Regret minimization, dreams, & acting
Last night I went on stage as an actor. It was the culmination of a beginner 3-month method acting course.
Each of the lovely people below performed 1 monologue and 2 small scenes with one another.
I had always dreamt of pursuing this in Mumbai for years. But, I didn’t get the courage for over 3 years of living in the city.
Finally, I got it in June this year after turning 30!
Initially, I had different, somewhat bigger plans for my 30th. I had saved money for a self-indulgent birthday celebration. It was in the form of a solo trip to an exotic foreign location (Prague/Budapest/Lisbon/Peru to be precise).
But, the anxiety of turning 30 hit me hard.
It further combined with the possibility of leaving Mumbai without even trying to pursue a childhood dream.
So I decided to invest that amount into the course and went to Vipassana instead for my 30th birthday in search of courage.

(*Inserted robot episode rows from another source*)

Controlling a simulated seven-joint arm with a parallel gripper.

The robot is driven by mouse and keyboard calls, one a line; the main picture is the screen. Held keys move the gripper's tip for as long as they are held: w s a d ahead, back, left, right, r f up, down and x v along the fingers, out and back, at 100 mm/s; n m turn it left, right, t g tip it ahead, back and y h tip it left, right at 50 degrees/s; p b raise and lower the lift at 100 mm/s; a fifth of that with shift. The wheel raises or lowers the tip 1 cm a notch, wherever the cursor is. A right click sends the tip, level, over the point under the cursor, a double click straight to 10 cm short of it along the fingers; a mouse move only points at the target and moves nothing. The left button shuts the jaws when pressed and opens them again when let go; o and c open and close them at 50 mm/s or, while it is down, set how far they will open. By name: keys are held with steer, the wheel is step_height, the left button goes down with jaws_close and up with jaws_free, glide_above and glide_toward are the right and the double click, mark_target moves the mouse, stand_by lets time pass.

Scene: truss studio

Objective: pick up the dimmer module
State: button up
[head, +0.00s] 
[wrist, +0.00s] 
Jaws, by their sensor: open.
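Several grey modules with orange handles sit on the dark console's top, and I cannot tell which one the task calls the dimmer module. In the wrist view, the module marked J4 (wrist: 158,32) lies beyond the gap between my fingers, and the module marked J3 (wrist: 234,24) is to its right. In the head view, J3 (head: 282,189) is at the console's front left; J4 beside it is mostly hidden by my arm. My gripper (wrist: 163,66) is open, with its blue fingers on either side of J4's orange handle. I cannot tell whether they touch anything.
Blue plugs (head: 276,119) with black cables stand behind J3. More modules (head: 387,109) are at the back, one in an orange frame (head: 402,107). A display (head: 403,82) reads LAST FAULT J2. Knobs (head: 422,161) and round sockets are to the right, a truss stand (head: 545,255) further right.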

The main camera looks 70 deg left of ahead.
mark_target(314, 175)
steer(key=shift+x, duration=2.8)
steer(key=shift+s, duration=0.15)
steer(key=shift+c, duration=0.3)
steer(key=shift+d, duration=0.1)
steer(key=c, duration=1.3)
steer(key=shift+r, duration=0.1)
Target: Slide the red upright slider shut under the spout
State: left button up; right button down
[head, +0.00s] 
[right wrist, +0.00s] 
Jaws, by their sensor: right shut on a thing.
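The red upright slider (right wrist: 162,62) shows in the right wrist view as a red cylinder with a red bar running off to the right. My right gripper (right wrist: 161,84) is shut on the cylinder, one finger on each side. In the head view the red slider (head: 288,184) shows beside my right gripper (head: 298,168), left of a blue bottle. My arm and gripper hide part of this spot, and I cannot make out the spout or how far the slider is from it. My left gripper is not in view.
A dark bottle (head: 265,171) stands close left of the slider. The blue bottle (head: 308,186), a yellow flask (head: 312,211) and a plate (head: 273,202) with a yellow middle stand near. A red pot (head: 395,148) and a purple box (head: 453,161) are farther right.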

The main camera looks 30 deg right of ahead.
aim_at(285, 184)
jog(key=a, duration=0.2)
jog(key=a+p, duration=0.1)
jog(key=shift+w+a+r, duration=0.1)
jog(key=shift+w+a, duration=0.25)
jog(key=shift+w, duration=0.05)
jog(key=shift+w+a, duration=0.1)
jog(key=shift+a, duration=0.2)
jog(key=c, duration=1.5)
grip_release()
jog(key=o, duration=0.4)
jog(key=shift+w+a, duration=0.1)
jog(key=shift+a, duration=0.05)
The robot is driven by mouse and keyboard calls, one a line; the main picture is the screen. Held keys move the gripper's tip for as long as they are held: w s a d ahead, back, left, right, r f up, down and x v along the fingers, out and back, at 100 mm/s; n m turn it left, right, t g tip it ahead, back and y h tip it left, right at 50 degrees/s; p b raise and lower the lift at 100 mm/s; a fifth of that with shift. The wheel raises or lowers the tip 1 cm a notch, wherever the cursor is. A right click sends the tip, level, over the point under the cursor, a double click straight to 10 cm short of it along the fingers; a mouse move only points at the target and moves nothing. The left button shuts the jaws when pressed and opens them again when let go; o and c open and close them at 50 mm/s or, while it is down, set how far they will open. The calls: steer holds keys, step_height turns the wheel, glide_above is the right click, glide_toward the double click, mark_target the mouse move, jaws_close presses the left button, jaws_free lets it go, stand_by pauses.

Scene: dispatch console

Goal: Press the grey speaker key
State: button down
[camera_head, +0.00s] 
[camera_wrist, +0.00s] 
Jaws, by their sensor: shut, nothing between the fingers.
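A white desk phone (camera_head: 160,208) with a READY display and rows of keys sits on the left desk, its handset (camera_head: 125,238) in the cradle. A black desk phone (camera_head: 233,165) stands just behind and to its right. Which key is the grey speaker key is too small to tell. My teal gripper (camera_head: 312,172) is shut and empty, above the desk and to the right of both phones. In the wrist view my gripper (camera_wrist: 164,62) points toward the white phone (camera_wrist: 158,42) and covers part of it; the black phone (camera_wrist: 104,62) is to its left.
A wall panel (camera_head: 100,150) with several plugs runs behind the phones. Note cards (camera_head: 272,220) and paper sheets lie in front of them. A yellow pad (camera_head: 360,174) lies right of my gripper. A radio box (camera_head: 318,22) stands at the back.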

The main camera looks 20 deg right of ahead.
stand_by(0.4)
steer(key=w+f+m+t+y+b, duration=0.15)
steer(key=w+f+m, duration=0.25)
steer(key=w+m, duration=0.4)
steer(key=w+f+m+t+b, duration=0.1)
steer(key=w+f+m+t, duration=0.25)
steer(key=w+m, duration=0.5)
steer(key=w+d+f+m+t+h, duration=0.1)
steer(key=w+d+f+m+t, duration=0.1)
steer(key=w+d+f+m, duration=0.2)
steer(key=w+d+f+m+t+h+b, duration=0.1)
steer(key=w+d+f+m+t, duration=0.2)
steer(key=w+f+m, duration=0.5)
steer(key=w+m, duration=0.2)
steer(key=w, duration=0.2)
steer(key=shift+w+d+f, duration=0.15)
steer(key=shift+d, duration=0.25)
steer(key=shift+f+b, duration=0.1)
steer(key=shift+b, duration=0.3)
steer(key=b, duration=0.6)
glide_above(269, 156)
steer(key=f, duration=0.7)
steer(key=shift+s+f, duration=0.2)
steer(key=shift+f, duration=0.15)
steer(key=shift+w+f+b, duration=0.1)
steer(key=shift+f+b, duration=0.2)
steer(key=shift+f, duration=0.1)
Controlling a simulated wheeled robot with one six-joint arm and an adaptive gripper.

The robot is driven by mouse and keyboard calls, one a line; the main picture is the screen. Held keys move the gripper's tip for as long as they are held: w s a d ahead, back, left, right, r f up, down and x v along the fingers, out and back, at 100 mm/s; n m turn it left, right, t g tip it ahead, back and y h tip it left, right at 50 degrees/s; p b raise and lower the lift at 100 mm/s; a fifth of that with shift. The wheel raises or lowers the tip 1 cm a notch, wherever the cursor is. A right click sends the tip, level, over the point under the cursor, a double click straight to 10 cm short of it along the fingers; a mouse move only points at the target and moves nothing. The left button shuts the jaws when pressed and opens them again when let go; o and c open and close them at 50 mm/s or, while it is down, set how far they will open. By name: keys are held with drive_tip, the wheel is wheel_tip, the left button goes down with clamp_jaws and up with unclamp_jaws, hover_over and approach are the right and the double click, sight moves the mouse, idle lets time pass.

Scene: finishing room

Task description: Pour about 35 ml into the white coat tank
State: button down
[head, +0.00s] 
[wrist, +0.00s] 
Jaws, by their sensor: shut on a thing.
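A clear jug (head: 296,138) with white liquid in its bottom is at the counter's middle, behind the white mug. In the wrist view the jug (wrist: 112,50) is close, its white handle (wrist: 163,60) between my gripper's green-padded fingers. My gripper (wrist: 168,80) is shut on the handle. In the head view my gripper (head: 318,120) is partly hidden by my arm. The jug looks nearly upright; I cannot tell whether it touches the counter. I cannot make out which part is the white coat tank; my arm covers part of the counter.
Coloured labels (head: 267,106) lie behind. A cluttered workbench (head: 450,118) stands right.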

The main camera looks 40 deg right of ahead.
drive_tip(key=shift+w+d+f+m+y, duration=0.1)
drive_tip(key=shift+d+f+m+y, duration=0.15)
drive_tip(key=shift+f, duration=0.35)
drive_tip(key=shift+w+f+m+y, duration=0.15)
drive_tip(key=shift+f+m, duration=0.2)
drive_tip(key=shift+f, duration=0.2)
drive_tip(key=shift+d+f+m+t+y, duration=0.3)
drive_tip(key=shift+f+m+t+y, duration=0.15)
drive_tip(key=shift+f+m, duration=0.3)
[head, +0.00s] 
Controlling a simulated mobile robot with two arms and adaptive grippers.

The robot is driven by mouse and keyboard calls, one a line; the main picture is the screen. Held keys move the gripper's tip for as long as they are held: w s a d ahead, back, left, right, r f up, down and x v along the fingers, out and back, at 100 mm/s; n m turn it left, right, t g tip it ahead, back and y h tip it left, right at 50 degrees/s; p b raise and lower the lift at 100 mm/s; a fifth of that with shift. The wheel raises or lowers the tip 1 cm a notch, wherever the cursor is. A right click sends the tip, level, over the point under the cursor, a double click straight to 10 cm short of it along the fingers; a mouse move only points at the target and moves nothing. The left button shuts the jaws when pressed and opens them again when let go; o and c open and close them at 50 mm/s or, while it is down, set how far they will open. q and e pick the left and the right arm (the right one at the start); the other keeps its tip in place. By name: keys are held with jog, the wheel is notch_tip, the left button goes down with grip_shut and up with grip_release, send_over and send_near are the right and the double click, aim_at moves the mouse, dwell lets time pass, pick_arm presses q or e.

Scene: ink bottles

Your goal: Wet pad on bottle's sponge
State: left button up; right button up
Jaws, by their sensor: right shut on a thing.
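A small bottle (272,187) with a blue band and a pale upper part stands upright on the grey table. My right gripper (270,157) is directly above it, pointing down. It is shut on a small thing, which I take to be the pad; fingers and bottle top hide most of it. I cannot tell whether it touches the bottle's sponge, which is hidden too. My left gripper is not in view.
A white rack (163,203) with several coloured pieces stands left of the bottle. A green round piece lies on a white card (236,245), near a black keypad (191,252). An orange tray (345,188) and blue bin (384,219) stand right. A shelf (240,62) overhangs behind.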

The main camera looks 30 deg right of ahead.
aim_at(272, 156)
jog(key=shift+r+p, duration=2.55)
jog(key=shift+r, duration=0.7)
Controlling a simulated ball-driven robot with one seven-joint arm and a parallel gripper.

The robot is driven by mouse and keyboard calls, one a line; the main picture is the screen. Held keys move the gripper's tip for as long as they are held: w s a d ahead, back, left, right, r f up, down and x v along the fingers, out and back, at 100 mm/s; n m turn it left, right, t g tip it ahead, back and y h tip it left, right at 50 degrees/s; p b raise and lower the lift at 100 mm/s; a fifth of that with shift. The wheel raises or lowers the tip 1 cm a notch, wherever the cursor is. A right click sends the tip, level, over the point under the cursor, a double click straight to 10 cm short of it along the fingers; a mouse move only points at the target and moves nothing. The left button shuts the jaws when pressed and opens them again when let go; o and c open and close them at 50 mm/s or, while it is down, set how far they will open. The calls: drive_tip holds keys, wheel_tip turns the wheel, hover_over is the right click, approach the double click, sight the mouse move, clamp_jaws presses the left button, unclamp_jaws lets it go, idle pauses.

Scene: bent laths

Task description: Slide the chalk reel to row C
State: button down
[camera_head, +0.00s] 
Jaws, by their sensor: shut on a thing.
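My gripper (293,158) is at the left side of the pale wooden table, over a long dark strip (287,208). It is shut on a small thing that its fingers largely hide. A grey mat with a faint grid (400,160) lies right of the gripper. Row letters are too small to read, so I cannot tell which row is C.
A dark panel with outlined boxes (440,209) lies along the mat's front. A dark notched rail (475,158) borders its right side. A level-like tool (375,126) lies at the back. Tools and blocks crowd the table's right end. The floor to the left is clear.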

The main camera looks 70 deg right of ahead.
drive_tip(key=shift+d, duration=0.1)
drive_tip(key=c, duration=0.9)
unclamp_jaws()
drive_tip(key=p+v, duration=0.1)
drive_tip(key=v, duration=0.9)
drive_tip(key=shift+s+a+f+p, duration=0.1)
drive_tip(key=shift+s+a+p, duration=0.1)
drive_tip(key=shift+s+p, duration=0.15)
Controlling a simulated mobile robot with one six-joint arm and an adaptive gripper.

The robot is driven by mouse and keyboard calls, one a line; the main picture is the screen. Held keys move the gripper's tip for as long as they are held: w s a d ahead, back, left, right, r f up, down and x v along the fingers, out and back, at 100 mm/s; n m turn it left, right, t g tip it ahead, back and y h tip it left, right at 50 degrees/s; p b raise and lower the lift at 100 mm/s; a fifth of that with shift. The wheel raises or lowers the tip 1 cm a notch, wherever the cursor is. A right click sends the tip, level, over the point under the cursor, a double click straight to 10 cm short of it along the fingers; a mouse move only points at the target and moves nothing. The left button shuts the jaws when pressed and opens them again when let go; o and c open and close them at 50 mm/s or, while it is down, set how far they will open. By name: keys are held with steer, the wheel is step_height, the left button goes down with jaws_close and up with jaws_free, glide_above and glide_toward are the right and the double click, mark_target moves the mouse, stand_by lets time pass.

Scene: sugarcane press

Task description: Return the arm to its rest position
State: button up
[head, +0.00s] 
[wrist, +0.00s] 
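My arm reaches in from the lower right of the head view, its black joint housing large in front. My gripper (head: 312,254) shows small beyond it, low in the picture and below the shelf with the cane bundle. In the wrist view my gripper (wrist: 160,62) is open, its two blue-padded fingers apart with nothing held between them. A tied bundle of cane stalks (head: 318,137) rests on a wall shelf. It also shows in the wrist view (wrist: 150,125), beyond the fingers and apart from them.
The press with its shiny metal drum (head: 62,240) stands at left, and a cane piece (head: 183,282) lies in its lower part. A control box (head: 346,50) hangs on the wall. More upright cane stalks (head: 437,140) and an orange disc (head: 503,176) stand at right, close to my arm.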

I took the final leap of faith after returning from there.
Now, after 3 months, I am happy I took that call.
In this journey, I realized one big lesson.
Sometimes minimizing death-bed regret is more important than pursuing a big, wild, crazy dream.
The pop-motivation culture inspires you to go after your biggest dreams. Nothing is impossible if you put your heart and soul into it.
But the truth is sometimes dreams can be too big and overwhelming.
You do not know what to do. You do not know how even to start especially if you are an outsider. You have no clue about how things work.
This is when taking one ‘big’ enough, ‘realistic’ action matters.
The way you do this is to ask yourself,
“What is something you’d regret not doing if you were 80 years old on your death bed?”
Mind you that this ‘doing’ is not about achieving a lofty dream.
For example, owning my business one day, becoming a famous movie actor one day, or marrying my childhood crush.
Of course, these could be potential regrets.
But, a better way is to think about a ‘big enough’ action toward that lofty dream.
For example, you might regret not taking a break from your job to pursue your business idea even after you had good early feedback from potential customers.
Or you could regret not going to an acting school 500 m away from your place to see if you’d even enjoy acting (that’s what happened in my case!).
Or you could regret never confessing to your crush that you like him/her because of the fear of rejection.
Maybe it is just the way of framing.
Maybe it is just the way of breaking your dream down into steps.
But the regret definitely hurts more when you know the next step you needed to take but didn’t take because of some fear.
What do you think?
Have you ever taken a decision based on regret minimization?
If yes, how did it turn out for you?